5 Steps to Bounce Back Fast When Life Knocks You Down

5 Steps to Bounce Back Fast When Life Knocks You Down

When life knocks you down, do you bounce back fast or drown in your emotions?

If you struggle with coping with life’s blows, you’re not alone.

Everyone encounters challenging times in their lives. I think we can all agree that you never know what life will throw at you. Life is one big rollercoaster ride of ups and downs.

There will be times when you feel like you’re on top of the world, while other times, you may feel like you’re at rock bottom. Most of us will sway on both ends of the continuum at some point in our lives.

Playing with the unknown makes the journey through life equally exciting and terrifying.

If you’ve been clinging to dear life with the belief that life is supposed to be linear, you’re in for a rude awakening.

When bad things happen, it’s natural to feel down. You may even fall into the trap of assuming that things will never get better. Unfortunately, this mindset is the very thing that keeps so many people stuck in one place and drowning in victimhood.

This wild ride that we call in life is actually an endless string of highs and lows, successes and failures, setbacks and comebacks. This is why it is imperative that you develop your resilience muscle.

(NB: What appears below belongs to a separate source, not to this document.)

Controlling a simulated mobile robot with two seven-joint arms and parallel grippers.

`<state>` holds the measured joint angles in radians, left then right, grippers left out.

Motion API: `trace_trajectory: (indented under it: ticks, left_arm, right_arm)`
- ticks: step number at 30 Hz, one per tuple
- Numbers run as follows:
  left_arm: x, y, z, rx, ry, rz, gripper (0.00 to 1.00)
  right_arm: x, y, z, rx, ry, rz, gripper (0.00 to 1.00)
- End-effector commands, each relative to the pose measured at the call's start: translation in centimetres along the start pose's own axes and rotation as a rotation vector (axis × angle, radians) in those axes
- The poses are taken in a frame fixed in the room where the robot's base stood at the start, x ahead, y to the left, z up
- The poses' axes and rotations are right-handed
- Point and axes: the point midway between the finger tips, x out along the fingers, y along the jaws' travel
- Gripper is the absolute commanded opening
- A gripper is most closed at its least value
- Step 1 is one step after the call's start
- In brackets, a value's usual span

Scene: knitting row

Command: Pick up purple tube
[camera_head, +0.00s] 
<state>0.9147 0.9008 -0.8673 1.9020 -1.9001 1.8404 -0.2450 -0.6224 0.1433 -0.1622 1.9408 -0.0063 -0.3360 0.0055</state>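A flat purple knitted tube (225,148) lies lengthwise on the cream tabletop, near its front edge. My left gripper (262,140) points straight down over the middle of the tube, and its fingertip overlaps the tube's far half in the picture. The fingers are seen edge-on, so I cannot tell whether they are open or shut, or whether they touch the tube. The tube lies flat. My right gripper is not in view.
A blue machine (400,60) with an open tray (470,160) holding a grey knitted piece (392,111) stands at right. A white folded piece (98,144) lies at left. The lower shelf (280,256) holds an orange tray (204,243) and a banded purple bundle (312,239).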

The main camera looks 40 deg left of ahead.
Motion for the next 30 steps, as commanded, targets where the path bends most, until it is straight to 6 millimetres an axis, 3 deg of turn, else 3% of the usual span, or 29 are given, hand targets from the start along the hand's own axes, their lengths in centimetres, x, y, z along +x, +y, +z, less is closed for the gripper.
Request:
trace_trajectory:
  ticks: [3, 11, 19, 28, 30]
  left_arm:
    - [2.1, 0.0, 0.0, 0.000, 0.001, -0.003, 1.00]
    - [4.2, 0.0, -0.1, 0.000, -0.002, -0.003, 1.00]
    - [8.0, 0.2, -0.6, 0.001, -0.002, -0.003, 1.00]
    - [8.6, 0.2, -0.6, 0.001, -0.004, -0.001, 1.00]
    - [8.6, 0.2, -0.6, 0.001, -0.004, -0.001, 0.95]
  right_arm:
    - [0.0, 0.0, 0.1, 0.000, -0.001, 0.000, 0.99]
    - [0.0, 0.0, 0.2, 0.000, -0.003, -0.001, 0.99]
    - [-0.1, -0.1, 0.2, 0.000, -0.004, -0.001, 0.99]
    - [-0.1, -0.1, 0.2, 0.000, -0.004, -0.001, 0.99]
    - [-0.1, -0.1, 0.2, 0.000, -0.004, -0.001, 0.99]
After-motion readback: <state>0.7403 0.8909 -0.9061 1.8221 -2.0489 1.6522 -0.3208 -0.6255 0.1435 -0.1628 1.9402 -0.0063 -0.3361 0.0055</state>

My Personal Journey With Bouncing Back

I know how hard it is to pull yourself out of the rubble when life knocks you down. My rock bottom was ugly. I wasn’t ready for it. It hit me like a ton of bricks and left me feeling hopeless.

A brain injury will do that to you. I like to call it my “silent trauma.” On the outside, I looked totally normal, while inside, it felt like I was slowly dying.

I was in a battle with my brain. It felt like I couldn’t win, no matter how hard I fought. My nervous system was stuck in the “on” position. It wasn’t until I connected to my body intelligence on a deeper level that I started to move from a position of helpless victim to victor of my life.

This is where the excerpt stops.